Work to complete: Lines from the one containing "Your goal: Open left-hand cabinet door" through the end of the data are to be returned exactly, and no others.

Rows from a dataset
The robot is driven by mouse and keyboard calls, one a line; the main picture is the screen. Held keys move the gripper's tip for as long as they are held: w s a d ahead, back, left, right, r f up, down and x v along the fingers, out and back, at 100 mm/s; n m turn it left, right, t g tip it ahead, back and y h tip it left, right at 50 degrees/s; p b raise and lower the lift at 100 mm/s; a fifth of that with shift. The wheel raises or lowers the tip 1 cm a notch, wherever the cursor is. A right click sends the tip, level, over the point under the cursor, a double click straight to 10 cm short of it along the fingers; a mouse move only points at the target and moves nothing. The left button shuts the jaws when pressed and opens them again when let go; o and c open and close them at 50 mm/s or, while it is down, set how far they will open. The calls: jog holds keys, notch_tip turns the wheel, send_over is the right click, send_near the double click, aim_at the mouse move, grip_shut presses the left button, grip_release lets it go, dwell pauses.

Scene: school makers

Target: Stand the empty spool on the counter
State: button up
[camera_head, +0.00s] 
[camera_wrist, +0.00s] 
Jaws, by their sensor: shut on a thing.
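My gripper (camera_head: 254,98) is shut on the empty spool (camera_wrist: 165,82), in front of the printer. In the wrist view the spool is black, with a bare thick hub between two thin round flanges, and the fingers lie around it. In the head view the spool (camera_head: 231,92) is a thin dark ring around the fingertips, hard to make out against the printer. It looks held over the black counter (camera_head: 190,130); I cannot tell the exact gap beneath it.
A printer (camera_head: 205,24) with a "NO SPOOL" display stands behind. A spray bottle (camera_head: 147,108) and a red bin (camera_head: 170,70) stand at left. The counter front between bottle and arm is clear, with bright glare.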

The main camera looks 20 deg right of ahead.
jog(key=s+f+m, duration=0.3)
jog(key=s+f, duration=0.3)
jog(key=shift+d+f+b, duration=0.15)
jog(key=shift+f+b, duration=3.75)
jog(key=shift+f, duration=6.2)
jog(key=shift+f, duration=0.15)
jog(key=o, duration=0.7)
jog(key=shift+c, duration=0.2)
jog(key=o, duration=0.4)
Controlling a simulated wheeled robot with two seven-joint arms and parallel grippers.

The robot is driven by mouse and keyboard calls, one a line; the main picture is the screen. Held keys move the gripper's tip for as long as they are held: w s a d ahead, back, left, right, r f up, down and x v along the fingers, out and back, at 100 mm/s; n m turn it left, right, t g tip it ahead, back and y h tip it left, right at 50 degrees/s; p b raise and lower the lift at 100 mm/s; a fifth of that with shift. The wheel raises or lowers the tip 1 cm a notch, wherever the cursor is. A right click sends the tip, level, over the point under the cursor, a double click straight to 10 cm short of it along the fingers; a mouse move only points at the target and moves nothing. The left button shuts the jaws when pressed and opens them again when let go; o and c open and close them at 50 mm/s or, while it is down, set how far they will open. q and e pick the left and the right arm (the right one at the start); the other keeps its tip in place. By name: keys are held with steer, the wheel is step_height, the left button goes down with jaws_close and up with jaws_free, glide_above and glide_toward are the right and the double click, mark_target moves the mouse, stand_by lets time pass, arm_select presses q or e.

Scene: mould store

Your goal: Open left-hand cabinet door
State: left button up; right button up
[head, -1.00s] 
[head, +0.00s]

Correct response:
Your goal: Open left-hand cabinet door
State: left button up; right button up
[head, -1.00s] 
[head, +0.00s]

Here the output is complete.